Vor schönster Hafenkulisse
Und auch wenn im neuen Container-Großhafen noch nicht gearbeitet wird, sorgen die so genannten "Reach Tracker", die später die Container auf dem Gelände umhertransportieren werden, für eine grandiose Kulisse. Hier wird schon Probe gefahren, erstaunlich leise übrigens und beinahe ästhetisch illuminiert, während eine sachte Brise vom Meer her weht und das letzte Licht der Sonne die Wolken am Horizont aufleuchten lässt.
In diesem Setting erzählt "Atalanta" von den Ereignissen auf gekaperten Schiffen, von den oft erfolglosen Versuchen, sich davor zu schützen, mit Nato-Draht und Schmierseife, von Folter, Standgerichten, von dem Gegenangriff durch ein so genanntes Boarding-Team der internationalen Schutztruppen, von Lösegeldverhandlungen, aber auch von den politischen Hintergründen. Wie aus der Piraterie eine Industrie geworden ist in Somalia, einem "failed state", der in der deutschen Wikipedia sogar als "ehemaliger Staat" geführt wird.
Klare Sprache
Das Ensemble besteht aus drei Tansaniern, einer Niederländerin und zwei Deutschen, man spielt auf Englisch, Deutsch und Kisuaheli, eine Sprachbarriere gibt es dennoch nicht. Gespielt wird es sehr körperlich, Reifen werden durch die Luft geworfen, es wird ein Mann in ihnen über die Spielfläche gerollt. Klare Bilder, eine klare Sprache. Zwar bleiben Fragen offen wie die, wer denn eigentlich und wie in Europa an der Piraterie verdient. Auch das Hinterland bleibt eher geheimnisvoll, eine Mafia, ein gescheiterter Staat, soviel lässt sich herauslesen. Auch, dass die Piraten selbst nicht nur Täter, sondern auch Opfer sind, unterernährt, schmutzig, ärmlich gekleidet. Aber mit Kalaschnikows ausgerüstet und mit Panzerfäusten.
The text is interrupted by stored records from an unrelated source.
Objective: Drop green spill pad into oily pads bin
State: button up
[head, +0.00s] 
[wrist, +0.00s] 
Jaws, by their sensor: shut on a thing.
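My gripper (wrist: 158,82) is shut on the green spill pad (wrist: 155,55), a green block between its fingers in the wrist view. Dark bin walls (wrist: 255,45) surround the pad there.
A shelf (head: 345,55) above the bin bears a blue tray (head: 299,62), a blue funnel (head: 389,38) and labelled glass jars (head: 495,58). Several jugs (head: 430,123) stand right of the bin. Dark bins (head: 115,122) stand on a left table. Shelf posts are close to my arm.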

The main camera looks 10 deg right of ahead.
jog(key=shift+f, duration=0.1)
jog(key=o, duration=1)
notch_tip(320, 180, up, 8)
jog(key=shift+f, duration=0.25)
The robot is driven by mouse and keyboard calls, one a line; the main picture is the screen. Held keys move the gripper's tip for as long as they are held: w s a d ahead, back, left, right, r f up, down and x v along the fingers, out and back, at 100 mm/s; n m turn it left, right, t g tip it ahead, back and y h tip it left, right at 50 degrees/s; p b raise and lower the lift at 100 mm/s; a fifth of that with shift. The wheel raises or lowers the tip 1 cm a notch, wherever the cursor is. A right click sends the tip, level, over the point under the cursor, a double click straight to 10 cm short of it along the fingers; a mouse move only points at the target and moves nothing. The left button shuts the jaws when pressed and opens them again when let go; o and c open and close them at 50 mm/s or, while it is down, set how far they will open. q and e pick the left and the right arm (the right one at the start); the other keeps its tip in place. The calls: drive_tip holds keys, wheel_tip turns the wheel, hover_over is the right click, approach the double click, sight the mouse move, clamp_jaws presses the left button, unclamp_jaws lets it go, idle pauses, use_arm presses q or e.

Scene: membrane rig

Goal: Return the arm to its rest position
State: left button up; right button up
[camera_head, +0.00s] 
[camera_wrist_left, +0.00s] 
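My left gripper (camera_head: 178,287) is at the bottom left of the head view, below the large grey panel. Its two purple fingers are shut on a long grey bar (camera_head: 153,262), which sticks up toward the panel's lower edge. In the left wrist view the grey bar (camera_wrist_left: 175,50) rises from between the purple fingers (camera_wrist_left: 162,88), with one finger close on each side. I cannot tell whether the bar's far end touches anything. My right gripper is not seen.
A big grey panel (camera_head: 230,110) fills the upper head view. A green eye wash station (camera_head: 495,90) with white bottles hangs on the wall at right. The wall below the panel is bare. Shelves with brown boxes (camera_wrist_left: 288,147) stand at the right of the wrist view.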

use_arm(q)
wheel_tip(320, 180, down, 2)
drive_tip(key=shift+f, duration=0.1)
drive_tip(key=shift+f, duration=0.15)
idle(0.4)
Wie das zusammengeht wird eher angedeutet, was an Leerstellen bleibt, ist auch der Methode geschuldet. Die Interviews, aus denen Siemssen "Atalanta" collagierte, können natürlich nur einen Teil dessen schildern, was im Golf von Aden und anderen Teilen der Weltmeere geschieht, eine Portion Subjektivität bleibt immer. Aber Siemssen will auch keine Antworten geben, sondern dokumentieren. Und wie er das macht, ist höchst sehenswert.
Atalanta
von Jens-Erwin Siemssen
Regie: Jens-Erwin Siemssen, Co-Regie: Melanie Pieper, Dramaturgie: Juliane Lenssen.
Mit: Dominik Breuer, John Gambula, Gonny Gaakeer, Huruma Naule, Nikolas Knauf, Leon Ongaya.
www.das-letzte-kleinod.de
Angetan zeigt sich Norbert Czyz in der Wilhelmshavener Zeitung (8.9.2012): Siemssen verweigere sich einem "filmischen Realismus, der einen unangemessenen Voyeurismus bedienen könnte". Glaubwürdigkeit gewinne der Abend durch den durchweg dokumentarischen Charakter der Inszenierung. "Sie ist praktisch ein Patchwork aus Äußerungen, die er bei der Recherche gewonnen hat. Kein Zeigefinger."
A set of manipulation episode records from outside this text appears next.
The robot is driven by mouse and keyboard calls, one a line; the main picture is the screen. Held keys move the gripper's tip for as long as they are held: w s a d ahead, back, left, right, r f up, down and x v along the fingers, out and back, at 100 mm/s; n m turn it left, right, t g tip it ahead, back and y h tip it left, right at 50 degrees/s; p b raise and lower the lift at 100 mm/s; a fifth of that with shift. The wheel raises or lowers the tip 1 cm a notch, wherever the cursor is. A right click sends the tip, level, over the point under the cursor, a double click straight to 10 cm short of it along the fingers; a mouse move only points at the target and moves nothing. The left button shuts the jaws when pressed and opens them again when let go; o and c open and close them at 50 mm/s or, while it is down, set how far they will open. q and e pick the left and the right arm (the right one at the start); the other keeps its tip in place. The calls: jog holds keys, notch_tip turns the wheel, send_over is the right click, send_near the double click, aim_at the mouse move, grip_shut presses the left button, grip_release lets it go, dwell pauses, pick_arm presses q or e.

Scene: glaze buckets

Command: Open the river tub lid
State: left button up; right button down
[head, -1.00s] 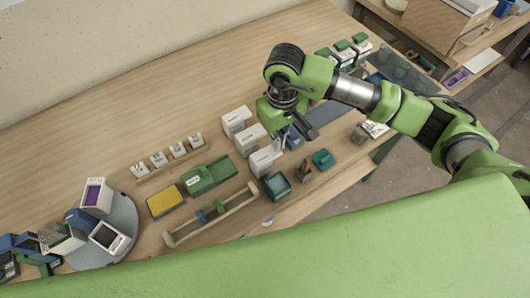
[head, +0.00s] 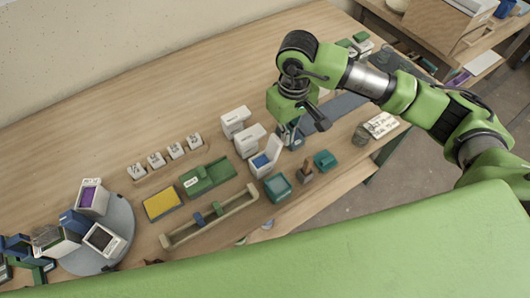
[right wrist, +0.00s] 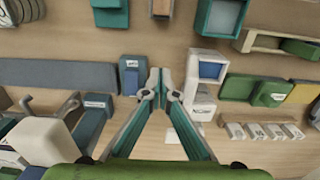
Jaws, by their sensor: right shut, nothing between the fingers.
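A white tub (head: 262,166) in the front of the row of white tubs stands open. Blue shows inside it, and its white lid (head: 271,148) is tilted up at the back. Its label is too small to read. In the right wrist view the open tub (right wrist: 208,68) and its lid (right wrist: 201,103) are just right of the fingertips. My right gripper (right wrist: 160,75) is shut with nothing between the fingers. In the head view my right gripper (head: 290,143) is just right of the raised lid, near a blue box. My left gripper is out of view.
Two closed white tubs (head: 236,120) stand behind. Teal containers (head: 277,187) and a brown item (head: 306,173) are in front.

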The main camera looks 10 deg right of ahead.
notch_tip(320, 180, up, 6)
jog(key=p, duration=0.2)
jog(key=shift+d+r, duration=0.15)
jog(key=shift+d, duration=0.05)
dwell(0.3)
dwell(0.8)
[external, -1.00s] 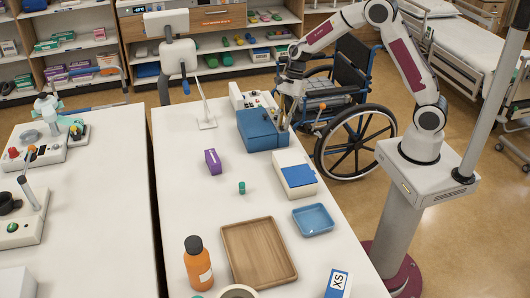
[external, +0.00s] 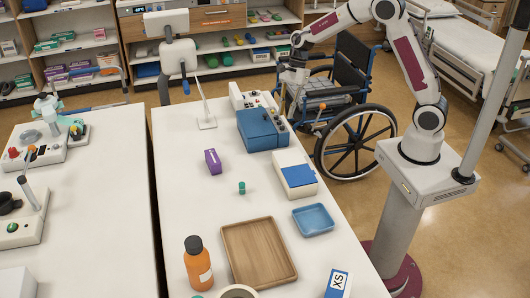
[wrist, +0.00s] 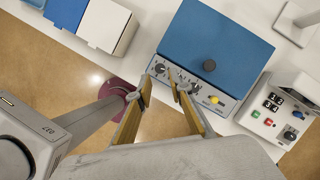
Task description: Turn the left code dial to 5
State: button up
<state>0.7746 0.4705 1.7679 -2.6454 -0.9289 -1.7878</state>
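A blue box (external: 262,130) stands at the table's right edge, with a light sloping panel that carries several small dials. In the wrist view the blue box (wrist: 215,50) lies ahead, and its left dial (wrist: 160,69) is dark and round. Its pointer and numbers are too small to read. A second dial (wrist: 182,76) is partly hidden by the right finger, and a yellow button (wrist: 214,100) sits on the panel's right. My gripper (wrist: 159,83) is open and empty, its fingertips apart, just in front of the panel near the left dial.
A wheelchair (external: 345,95) stands close to the table edge.

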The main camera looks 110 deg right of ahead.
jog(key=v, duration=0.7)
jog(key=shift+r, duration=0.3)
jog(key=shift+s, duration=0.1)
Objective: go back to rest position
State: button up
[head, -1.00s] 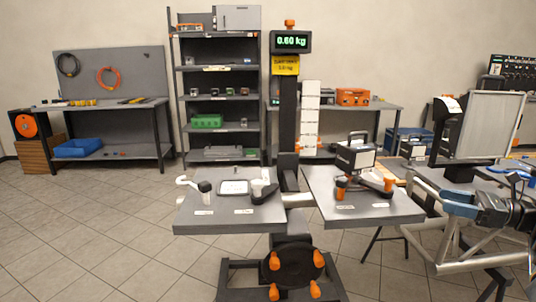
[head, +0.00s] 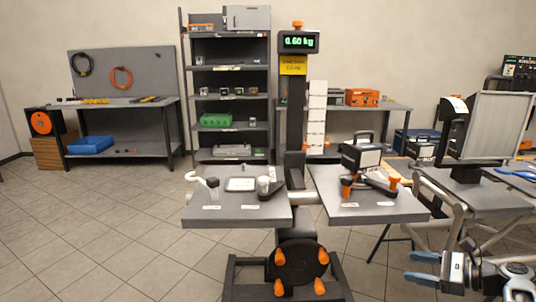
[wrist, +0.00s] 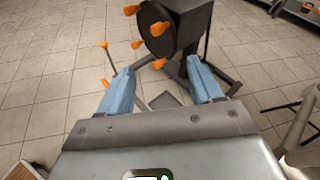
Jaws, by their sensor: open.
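My gripper (head: 422,268) is at the lower right of the head view, low in front of the right-hand table. Its two blue fingers are apart with nothing between them. In the wrist view the blue fingers (wrist: 162,92) point over the tiled floor toward the foot of the weighing stand (wrist: 180,25). The stand shows in the middle of the head view, with a grey left plate (head: 235,213) and a grey right plate (head: 365,207). Its display (head: 298,42) reads 0.60 kg.
A boxy device with a handle (head: 361,153) is on the right plate; a small tray (head: 241,184) is on the left plate. A table with an upright panel (head: 500,125) stands at the right. The floor (head: 110,225) at the left is clear.

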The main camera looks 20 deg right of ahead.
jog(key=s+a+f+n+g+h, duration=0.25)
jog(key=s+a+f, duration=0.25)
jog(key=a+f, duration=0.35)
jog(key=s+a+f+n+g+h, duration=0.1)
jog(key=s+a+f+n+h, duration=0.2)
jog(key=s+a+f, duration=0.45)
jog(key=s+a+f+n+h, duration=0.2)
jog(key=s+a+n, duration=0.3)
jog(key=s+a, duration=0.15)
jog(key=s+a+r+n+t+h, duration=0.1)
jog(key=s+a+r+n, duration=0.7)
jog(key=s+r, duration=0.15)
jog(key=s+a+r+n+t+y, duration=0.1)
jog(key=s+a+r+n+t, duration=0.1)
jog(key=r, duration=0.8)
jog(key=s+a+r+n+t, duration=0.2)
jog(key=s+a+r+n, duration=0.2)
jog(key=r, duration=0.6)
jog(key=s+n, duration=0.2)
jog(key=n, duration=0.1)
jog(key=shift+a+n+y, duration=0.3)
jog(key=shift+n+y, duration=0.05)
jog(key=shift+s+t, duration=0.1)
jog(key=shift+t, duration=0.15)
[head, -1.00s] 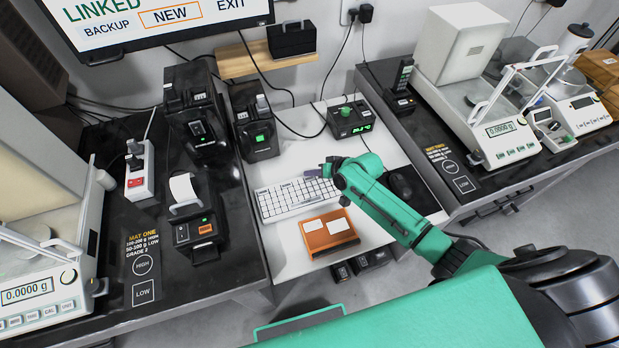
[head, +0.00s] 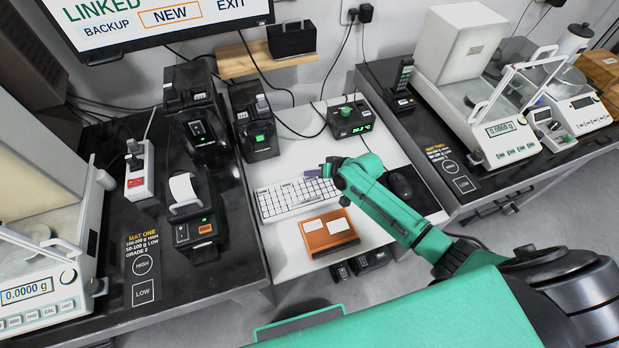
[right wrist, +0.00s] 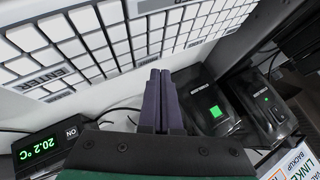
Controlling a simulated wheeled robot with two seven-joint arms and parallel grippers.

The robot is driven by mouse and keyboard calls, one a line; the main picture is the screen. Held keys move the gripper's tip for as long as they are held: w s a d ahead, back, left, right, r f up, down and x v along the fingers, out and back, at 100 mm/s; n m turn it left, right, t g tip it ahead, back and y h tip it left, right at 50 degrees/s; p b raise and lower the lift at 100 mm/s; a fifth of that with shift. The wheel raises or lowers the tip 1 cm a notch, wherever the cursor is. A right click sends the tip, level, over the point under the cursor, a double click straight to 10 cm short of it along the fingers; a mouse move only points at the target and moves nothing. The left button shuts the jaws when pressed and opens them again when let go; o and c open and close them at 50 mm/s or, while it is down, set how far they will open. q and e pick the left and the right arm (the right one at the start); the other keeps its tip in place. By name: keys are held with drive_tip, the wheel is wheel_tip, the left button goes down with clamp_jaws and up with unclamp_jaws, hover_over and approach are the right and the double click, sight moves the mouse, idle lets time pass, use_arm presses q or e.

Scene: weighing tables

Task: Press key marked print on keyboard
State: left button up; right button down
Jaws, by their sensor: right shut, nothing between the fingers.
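The white keyboard (head: 285,203) lies on the white middle table. It also fills the top of the right wrist view (right wrist: 110,45), where one key reads ENTER (right wrist: 38,79). I cannot tell whether the tips touch a key. My left gripper is not in view.
An orange-brown tray (head: 313,246) with white cards lies in front of the keyboard. A black mouse (head: 400,186) is right of it. A temperature box (head: 349,119) and a black device with a green button (head: 257,138) stand behind. The screen (head: 165,20) reads LINKED, BACKUP, NEW, EXIT.

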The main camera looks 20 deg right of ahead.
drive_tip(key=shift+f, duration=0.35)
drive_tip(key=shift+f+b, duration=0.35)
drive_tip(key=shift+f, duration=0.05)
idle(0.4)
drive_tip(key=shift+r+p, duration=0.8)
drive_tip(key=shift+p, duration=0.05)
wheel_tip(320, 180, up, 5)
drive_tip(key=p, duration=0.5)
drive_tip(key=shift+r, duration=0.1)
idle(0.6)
Als ein "dichtes Stimmungsbild" lobt auch Jürgen Westerhoff den Abend in der Nordwestzeitung (8.9.2012). Nur wenige Mittel benötige der Abend. Authentische Glaubwürdigkeit gewinne die Inszenierung "durch den Kunstgriff, die drei afrikanischen Darsteller englisch sprechen zu lassen". Bemerkenswert sei außerdem, "wie vielseitig der Haufen Autoreifen eingesetzt wird".